The Internal Data Format of RIB
Send questions or comments to rib@nhse.org
October 24, 1997
Introduction
Repository In a Box (RIB) is a toolkit for creating software repositories that can share cataloging information over the Internet. RIB uses the Basic Interoperability Data Model (BIDM) which is an IEEE standard for software cataloging on the Internet. If this data model needs to be modified to meet the needs of a particular software repository then RIB allows customization by using a configuration file. The purpose of this document is to give a description of the BIDM, how a configuration file can be used to customize the BIDM, and finally how RIB uses an HTML binding of the BIDM to store its catalog information. After one has a good understanding of the issues described in this document then he or she will be able to create applications which can read a RIB repository's configuration file and create object HTML files for that repository without having to use the RIB web interface. This is useful for those who have a large collection of existing data that they would like to import directly into a RIB repository.
The BIDM - an object-oriented data model
The BIDM is an object-oriented data model that in many ways borrows from the concepts of object-oriented programming. If you are familiar with object-oriented programming then you have a head start on understanding how the BIDM works. For the purpose of the BIDM, an object is an entity that is described by its attributes and relationships. Examples of objects in the BIDM are Asset and Organization. The attributes of an object are a list of properties that uniquely describe that object. For example, the attributes of an Asset object could be its Name, Abstract, Cost, and Restrictions. The attributes of an Organization object could be its Name, Email, Telephone, and Address. A relationship is used make a connection between two objects. For example, a relationship between an Organization and a Library could be ContactIs. Figure 1 is a graphical representation of how two BIDM objects can be connected by a relationship.
Figure 1: a relationship between two objects
The full version of the BIDM as approved by the IEEE has a very rich vocabulary of object types, relationships, and attributes. A graphical representation of the full BIDM is available in the figures section of the RIB User's Guide.
The RIB configuration file
RIB allows the BIDM to be customized through the use of a configuration file. A default configuration file that uses a subset of the characteristics of the full BIDM is copied into each repository when it is first created by RIB. This configuration file controls what types of objects that repository can contain and specifies the attributes of those objects and the relationships between them.

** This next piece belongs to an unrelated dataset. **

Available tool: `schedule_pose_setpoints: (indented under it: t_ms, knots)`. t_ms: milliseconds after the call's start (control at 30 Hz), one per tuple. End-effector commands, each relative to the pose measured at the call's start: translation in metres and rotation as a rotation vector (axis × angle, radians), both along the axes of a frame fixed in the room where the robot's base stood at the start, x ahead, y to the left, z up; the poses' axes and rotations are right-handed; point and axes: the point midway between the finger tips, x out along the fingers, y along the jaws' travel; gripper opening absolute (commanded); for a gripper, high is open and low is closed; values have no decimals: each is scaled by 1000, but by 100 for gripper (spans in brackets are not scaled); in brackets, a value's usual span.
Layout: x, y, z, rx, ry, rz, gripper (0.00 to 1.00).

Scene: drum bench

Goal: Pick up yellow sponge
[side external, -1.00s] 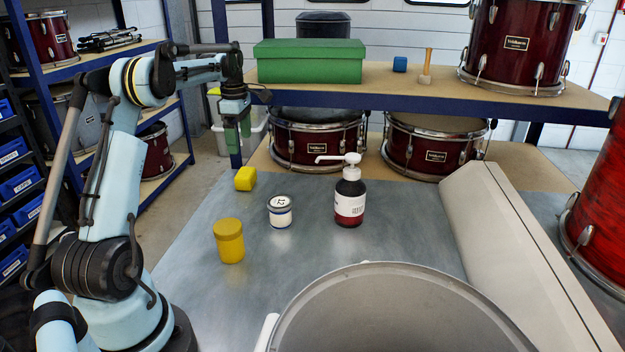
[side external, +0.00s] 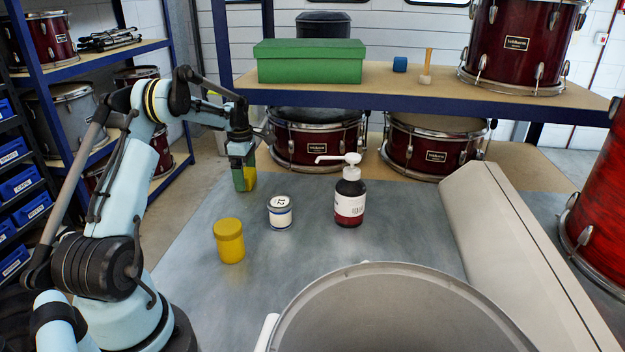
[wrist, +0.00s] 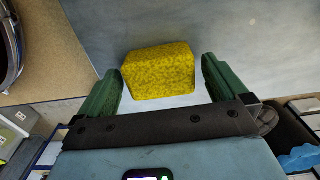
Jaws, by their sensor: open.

The format of the configuration file is SGML, which is a format that people are somewhat familiar with if they have ever used HTML. There are three types of tags that are used in the BIDM configuration file: class, attribute, and relationship. The class tag has two fields - name and extends. The name field specifies the name of that class. The extends field specifies the parent class of that class (if it has one). If the class has a parent class then it inherits any attributes and relationships from its parent class. The attribute and relationship tags each have name, req, and mult fields. The name field specifies the name of the attribute or relationship. The presence of the req field specifies that the attribute or relationship is required, and the presence of the mult field specifies that there can be multiple instances of the attribute or relationship. The dtype field specifies the data type of that field. Legal values for the dtype field are string, text, url, and date. The relationship tag has a dest field which is used to specify the target class of the relationship. Anything between the beginning of an attribute or relationship tag and its closing is a description of that attribute or relationship.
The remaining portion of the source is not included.